**** Stored data ****

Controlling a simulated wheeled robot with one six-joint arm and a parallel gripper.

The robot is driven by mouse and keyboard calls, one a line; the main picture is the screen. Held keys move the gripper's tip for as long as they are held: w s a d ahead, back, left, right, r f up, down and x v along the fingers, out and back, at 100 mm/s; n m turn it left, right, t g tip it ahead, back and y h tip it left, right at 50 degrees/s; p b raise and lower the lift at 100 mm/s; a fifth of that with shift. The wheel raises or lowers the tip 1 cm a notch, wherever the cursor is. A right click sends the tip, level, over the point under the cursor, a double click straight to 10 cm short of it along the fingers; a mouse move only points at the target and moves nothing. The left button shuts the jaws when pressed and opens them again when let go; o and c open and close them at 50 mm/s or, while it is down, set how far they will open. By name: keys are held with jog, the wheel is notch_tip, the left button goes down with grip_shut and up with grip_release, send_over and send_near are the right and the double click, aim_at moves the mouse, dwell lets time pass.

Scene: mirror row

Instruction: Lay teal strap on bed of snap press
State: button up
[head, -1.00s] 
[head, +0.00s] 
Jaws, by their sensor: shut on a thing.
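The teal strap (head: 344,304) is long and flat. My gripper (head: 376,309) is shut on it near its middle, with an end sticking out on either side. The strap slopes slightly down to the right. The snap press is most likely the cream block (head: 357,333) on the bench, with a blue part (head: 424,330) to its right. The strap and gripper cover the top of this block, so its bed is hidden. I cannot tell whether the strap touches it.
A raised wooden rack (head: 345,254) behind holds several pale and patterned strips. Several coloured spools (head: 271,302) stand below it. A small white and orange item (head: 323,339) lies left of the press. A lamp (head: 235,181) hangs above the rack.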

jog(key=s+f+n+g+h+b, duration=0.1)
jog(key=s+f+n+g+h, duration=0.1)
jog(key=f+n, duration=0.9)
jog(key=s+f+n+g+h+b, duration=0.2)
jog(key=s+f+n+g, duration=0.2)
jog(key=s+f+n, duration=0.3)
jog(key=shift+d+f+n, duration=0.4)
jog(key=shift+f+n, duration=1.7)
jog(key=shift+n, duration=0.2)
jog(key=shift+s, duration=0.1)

****

**What is required:** Word for word, write out all of the data above.

**Full solution:**
Controlling a simulated wheeled robot with one six-joint arm and a parallel gripper.

The robot is driven by mouse and keyboard calls, one a line; the main picture is the screen. Held keys move the gripper's tip for as long as they are held: w s a d ahead, back, left, right, r f up, down and x v along the fingers, out and back, at 100 mm/s; n m turn it left, right, t g tip it ahead, back and y h tip it left, right at 50 degrees/s; p b raise and lower the lift at 100 mm/s; a fifth of that with shift. The wheel raises or lowers the tip 1 cm a notch, wherever the cursor is. A right click sends the tip, level, over the point under the cursor, a double click straight to 10 cm short of it along the fingers; a mouse move only points at the target and moves nothing. The left button shuts the jaws when pressed and opens them again when let go; o and c open and close them at 50 mm/s or, while it is down, set how far they will open. By name: keys are held with jog, the wheel is notch_tip, the left button goes down with grip_shut and up with grip_release, send_over and send_near are the right and the double click, aim_at moves the mouse, dwell lets time pass.

Scene: mirror row

Instruction: Lay teal strap on bed of snap press
State: button up
[head, -1.00s] 
[head, +0.00s] 
Jaws, by their sensor: shut on a thing.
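The teal strap (head: 344,304) is long and flat. My gripper (head: 376,309) is shut on it near its middle, with an end sticking out on either side. The strap slopes slightly down to the right. The snap press is most likely the cream block (head: 357,333) on the bench, with a blue part (head: 424,330) to its right. The strap and gripper cover the top of this block, so its bed is hidden. I cannot tell whether the strap touches it.
A raised wooden rack (head: 345,254) behind holds several pale and patterned strips. Several coloured spools (head: 271,302) stand below it. A small white and orange item (head: 323,339) lies left of the press. A lamp (head: 235,181) hangs above the rack.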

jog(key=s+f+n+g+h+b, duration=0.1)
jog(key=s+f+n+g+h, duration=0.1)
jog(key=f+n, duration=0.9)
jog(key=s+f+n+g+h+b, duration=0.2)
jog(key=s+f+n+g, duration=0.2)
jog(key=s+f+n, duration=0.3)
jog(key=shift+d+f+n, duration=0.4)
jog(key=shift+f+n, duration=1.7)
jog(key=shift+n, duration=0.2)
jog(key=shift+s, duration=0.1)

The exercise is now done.